Hiç duymadım sesini.
Ne bir golünü izledim.
Ne de bir temasım bir tanışıklığım var seninle.
Sana gelememiş olmak en büyük pişmanlığım şu sıralar.
Keşkeler yorar ya adamı işte o en büyük keşkeyi diyorum.
Keşke ihmal etmeseydim gelip elini öpseydim.
Alnıma bir gurur öpücüğü kondursaydın Alex'e yaptığın için.
Seni anlattılar ama sürekli.
Bizim peşinden soluksuzca koştuğumuz çubukluyu çubuklu yapanların başında geliyormuşsun.
Öyle dediler.
Bizim stada koştuğumuz Fenerbahçe'mizin anlamı senden geliyormuş.
Stadı yapan başkaları olabilir ama onu stad yapan senmişsin.
Öyle dediler yani.
Hikayelerden biliyorum seni.
Ama sana duyduğum minnet sonsuz.
Sana duyduğum saygı sonsuz.
Seni bir nesil bize aktardı.
Ben de bir nesile daha seni aktaracağım.
İnsan oluşun bilinecek herkes tarafından.

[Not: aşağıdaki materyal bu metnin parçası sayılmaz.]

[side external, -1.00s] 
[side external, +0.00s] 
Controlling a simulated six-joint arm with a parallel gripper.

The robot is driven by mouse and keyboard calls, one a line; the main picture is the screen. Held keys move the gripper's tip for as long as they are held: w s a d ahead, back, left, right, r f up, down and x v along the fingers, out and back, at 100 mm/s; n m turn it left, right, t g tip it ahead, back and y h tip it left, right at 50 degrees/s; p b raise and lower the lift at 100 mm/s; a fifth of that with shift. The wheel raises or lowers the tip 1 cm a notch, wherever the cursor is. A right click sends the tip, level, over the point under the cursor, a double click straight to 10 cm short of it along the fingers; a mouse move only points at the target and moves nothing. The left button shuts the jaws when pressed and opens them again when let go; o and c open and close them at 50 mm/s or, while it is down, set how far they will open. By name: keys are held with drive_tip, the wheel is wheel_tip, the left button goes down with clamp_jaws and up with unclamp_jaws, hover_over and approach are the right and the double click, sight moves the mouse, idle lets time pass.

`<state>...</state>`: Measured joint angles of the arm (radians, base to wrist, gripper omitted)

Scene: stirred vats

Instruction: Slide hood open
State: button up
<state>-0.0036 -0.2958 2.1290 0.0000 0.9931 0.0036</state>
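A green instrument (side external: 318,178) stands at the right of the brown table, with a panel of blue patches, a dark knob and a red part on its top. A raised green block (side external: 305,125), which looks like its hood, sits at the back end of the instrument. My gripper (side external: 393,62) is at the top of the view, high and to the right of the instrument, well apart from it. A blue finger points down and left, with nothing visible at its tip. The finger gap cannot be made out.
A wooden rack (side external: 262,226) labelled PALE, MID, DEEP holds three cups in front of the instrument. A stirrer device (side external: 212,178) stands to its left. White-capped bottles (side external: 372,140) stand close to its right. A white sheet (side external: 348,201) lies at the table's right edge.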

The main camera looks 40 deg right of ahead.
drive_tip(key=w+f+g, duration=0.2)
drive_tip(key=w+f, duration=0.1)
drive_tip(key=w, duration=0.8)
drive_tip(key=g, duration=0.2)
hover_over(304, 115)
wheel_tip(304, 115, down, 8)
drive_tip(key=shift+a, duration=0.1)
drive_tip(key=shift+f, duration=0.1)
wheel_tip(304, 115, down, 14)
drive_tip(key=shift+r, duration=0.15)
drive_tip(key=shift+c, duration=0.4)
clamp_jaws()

Senin izinden yürümüş olan Aykut ve Alex'e emanet çubuklun.
Onlar eminim ki sana layık olacaklar.
Onlar çubuklunun sahipleri biz taraftarlar ise o çubukluyu başımızın üstünde taşıyanlarız.
Sen öyle demişsin.
Bize öyle dediler.
Bir şey anladım ama gidişinle.
İNSAN olmak yetermiş birisi tarafından sevilmek için.
İNSAN olmak yetermiş görmediğin duymadığın 
sadece dinlediğin birinin gidişine üzülmek için.